Правые контрреволюционеры были, как будто, на первое время “уклоном”, как будто, на первый взгляд, такие, которые начинали с недовольства в связи с коллективизацией, с недовольства в связи с индустриализацией, что, якобы, индустриализация губит производство. Это было, на первый взгляд, основное. Затем вышла рютинская платформа. Когда все государственные машины, все средства, все лучшие силы были брошены на индустриализацию страны, на коллективизацию, мы очутились, буквально в .24 часа, на другой стороне, мы очутились с кулаками, с контрреволюционерами, мы тогда очутились с капиталистическими остатками, которые тогда еще существовали в области товарооборота. Отсюда и вытекает основной смысл, оценка, с точки зрения субъективной, ясна. Тут получился у нас очень интересный процесс переоценки индивидуального хозяйства, переползание в его идеализацию, в идеализацию собственника. Такова была эволюция. В программе—зажиточное крестьянское хозяйство индивидуала, а кулачок, по сути дела, превращается в самоцель. Над колхозами иронизирует. У нас, контрреволюционных заговорщиков, в то время все больше вылезала такая психология: колхозы—музыка будущего. Надо развивать богатых собственников. Такой громадный переворот произошел в установках и в психологии. В 1917 году никому бы из членов партии, в том числе и мне, не пришло бы в голову жалеть каких-нибудь убиенных белогвардейцев, а в период ликвидации кулачества, в 1929—1930 году, мы жалели раскулаченных из так называемых гуманитарных соображений. Кому бы из нас пришло в голову вменять разруху в области нашей экономики в 1919 году, вменять эту разруху большевикам, а не саботажу? Никому. Это просто звучало бы совершенно открыто, как измена. А ведь уже в 1928 году я сам дал формулу относительно военно-феодальной эксплуатации крестьянства, то есть вменял издержки классовой борьбы не классу, враждебному по отношению к пролетариату, а именно руководству самого пролетариата. Это же—поворот уже на 180 градусов. Это значит, здесь идейно-политические установки переросли в установки контрреволюционные. Кулацкое хозяйство и его интересы стали фактически программным пунктом. Логика борьбы привела к логике идей и к перемене нашей психологии, к контрреволюционизированию наших целей.

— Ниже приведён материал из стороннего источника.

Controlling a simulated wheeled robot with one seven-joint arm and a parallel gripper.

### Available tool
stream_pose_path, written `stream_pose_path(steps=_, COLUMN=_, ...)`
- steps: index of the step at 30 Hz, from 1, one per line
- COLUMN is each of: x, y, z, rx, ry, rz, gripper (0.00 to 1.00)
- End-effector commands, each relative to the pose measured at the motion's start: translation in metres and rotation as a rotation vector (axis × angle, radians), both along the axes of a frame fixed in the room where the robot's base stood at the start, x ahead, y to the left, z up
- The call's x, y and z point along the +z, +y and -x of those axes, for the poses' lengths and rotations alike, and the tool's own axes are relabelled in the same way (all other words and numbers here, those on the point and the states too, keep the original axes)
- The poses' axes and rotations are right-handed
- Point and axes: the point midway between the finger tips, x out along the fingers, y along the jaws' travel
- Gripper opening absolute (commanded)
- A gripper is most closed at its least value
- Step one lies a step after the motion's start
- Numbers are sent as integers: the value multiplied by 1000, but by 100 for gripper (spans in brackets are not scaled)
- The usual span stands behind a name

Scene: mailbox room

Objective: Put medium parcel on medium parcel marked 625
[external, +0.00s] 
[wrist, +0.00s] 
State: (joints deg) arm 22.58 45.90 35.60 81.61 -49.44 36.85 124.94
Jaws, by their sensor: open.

Промышленность возьмите. Сперва был у нас крик против переиндустриализации, чрезмерной бюджетной напряженности и так далее. А по сути дела это было программное требование, был идеал кулацко-аграрной страны с индустриальным привеском. А психологически? А психологически мы в свое время проповедовали социалистический индустриализм, стали с пожиманием плеч, с иронией, а потом и с озлоблением, в основном, смотреть на наши громадные, гигантски растущие заводы, как на какие-то прожорливые чудовища, которые все пожирают, отнимают средства потребления от широких масс, и что они представляют собой известную опасность. Героические усилия рабочих передовиков...

Председательствующий. Подсудимый Бухарин, вы опять не поняли. Вы имеете не последнее слово сейчас. Вам было предложено дать показания о вашей антисоветской контрреволюционной деятельности, а вы читаете лекцию. В последнем слове вы можете говорить, что угодно. Третий раз я разъясняю вам.

Бухарин. Тогда разрешите дать мне очень кратко...

Вышинский. Вы скажите, подсудимый Бухарин, как практически это облекалось у вас в антисоветскую деятельность.

Бухарин. Тогда позвольте мне перечислить некоторые программные пункты. И сейчас же я перейду к изложению моей контрреволюционной практической деятельности. Это можно, гражданин председатель?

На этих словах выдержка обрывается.